Baby 81 is a driving rock’n’roll record that still maintains Howl’s folky core. “I see it kind of as the sister of Howl,” Hayes says. Lyrically, the group lasers in on a theme they’ve explored before: “Personal revolt. It’s gotta start somewhere, and if it ain’t on a personal level, it’s too easy to beat the crap out of governments with words,” Hayes explains. “Start with yourself and hopefully you get enough people doing it on their own and we can all come together.”

There’s plenty on Baby 81 to get inspired by: the chunky riff that launches opener “Took Out a Loan”; the massive, Led Zeppelin-style beat propelling “666 Conducer”; the woozy, piano-led “Window,” or the gorgeous symphonic drone of “All You Do Is Talk”. But most surprisingly is how the album somehow ties in all 3 of their previous efforts, while still managing to take a leap forward.
Anthemic first single “Weapon of Choice,” a powerful collaboration between the two songwriters, Hayes compared its sound to that album’s “Love Burns.” “I like the idea of hiding a lot of acoustic guitars behind the electrics,” Hayes says. “I’ve got this guitar my dad gave me, and I always try to put it on songs, behind the electrics, just to keep his spirit in there.” Family is quite important to the band, Been’s father, worked as a sound engineer on Baby 81, and has even handled live sound for the band.

The album’s most upbeat tune, the melodic “Not What You Wanted,” is one of just “two songs we have that are in a major key” Hayes says with a laugh. After the original recording of the song failed to resonate with the band, “I went in and spent two weeks just putting on hundreds of guitar parts and harmonica, the reverse guitar, vocals, and shit,” Hayes adds. “I stayed there all night for about three days straight. I love it. No drugs needed.”

The group also pushed themselves on “American X,” a sprawling rocker that clocks in at exactly nine minutes and eleven seconds — by coincidence (“It is really creepy,” Been says, adding that the band didn’t intend for the record to have any overt political overtones) “I think it’s the longest song we’ve ever done, and it’s also the first time we did a real guitar solo,” adds Been, who played guitar on the track. “We feel like we put on somebody else’s skin for a while, and we just sat back let it take us far and beyond where we’d ever planned. It’s like a curly swirly mantra of psychogenic manifestations, with sprinkles on top.”

The LP ends with “Am I Only” one of Hayes’ oldest songs “that I’ve been trying to get him to put on record for the longest time, since the first album,” Been says of the beautiful, mid-tempo track that boasts one of his favorite of Peter’s lines, “You turn into a song and everything feels wrong, there’s so much to see, but lost is meant to be, am I only only one of you.”

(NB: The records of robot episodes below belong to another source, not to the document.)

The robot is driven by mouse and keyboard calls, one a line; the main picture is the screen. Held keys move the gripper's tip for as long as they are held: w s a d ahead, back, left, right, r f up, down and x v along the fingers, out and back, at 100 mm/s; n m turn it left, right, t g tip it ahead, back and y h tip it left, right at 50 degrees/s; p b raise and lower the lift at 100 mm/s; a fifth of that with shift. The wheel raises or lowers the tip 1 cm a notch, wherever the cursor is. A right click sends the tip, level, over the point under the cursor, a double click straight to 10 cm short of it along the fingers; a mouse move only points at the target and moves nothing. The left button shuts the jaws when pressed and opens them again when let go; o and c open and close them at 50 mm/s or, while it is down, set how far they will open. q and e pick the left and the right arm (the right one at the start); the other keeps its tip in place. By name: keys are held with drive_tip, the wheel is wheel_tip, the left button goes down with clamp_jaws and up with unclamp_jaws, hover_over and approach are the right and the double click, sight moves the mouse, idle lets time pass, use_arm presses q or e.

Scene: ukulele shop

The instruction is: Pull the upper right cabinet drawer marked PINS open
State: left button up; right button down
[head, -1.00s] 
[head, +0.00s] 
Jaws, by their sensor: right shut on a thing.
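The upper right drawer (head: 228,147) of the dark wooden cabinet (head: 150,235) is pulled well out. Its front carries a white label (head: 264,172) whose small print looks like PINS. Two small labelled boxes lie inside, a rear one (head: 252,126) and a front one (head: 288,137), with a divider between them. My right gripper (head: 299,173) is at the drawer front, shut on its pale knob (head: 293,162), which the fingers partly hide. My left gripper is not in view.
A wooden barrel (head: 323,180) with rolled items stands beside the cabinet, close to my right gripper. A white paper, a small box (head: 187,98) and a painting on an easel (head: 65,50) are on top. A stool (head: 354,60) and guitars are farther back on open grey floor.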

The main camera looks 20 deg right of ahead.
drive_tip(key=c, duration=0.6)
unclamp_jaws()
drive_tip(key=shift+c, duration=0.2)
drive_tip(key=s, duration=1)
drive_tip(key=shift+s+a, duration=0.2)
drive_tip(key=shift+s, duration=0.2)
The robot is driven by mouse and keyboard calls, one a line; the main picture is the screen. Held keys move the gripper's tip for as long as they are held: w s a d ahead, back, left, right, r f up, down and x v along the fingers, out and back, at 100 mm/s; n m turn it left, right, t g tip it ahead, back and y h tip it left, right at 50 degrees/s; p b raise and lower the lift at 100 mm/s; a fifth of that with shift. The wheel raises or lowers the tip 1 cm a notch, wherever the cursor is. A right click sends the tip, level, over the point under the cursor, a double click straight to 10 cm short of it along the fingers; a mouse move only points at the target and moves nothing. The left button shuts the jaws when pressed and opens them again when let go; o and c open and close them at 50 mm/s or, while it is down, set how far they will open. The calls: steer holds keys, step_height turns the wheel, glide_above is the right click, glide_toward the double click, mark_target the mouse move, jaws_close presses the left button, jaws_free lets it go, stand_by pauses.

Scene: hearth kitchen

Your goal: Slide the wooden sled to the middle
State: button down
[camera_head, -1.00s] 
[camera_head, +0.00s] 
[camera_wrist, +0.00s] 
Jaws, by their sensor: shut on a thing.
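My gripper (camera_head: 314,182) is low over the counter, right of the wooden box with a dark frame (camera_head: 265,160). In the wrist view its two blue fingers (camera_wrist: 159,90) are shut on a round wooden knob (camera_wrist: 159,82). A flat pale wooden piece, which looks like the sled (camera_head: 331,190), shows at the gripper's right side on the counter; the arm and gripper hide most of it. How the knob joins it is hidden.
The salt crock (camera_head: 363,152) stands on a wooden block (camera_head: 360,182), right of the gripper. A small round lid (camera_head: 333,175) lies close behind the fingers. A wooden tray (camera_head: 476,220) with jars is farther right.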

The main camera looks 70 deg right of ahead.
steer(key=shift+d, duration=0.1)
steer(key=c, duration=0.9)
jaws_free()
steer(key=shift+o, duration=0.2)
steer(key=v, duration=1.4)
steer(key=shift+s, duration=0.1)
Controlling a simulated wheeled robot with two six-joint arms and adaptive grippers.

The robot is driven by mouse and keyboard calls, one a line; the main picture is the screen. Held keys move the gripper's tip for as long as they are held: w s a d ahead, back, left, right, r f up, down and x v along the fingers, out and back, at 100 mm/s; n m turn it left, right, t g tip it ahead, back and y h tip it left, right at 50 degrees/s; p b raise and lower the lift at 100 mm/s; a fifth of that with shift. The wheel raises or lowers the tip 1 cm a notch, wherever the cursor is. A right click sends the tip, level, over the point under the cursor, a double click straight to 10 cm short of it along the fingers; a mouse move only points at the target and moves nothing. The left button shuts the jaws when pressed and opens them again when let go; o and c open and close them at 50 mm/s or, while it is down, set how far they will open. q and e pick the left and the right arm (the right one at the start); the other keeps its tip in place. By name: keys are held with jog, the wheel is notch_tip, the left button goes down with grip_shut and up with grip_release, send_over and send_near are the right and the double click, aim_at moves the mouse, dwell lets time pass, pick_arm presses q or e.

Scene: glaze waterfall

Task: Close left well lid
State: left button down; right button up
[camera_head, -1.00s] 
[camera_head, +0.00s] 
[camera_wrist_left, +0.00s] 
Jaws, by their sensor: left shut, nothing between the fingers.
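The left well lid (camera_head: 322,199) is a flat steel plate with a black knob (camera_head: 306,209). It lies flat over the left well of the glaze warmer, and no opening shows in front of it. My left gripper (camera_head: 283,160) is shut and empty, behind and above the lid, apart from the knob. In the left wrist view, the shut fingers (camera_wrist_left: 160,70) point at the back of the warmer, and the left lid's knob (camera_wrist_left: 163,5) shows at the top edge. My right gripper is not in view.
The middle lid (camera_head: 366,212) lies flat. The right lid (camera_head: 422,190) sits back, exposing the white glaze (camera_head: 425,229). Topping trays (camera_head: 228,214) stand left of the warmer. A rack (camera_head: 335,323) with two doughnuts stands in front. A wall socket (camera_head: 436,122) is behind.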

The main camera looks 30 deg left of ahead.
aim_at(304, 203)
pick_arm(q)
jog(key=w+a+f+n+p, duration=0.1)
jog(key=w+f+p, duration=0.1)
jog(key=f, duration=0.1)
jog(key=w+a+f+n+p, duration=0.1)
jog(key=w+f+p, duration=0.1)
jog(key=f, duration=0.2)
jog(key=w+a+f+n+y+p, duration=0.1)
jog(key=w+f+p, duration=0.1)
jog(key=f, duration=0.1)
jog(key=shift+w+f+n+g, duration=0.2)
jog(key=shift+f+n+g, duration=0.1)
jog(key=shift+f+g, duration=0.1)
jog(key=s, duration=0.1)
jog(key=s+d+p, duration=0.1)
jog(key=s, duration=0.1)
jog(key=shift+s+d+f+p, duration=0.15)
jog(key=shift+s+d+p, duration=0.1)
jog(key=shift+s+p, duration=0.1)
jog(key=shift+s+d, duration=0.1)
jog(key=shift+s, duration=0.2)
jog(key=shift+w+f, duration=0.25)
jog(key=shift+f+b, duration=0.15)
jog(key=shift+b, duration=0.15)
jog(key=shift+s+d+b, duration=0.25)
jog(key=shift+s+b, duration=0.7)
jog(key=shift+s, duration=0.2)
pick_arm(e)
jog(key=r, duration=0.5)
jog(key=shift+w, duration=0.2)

When BRMC talk about Baby 81, they say a lot about timing: knowing when to stop working on songs, finding those slivers of time captured in sound checks to sculpt into the next album. And although it ends with a track Hayes wrote in his late teens, “The sequence of this record is almost perfectly chronological from the first song we recorded for the album to the last,” Been points out. “I know a lot of bands don’t do that, but I think it makes the album feel more alive, it’s like a living, breathing organism.”

Ultimately, Baby 81 captures Black Rebel Motorcycle Club at the most crucial time of their career. “I think we all took a leap of faith a little bit more on this album, writing more current songs,” Been reveals. “We used to hold on pretty tight to new songs, but it kind of feels like people are finally going to hear where we’re at right now — we’re much more in the moment.”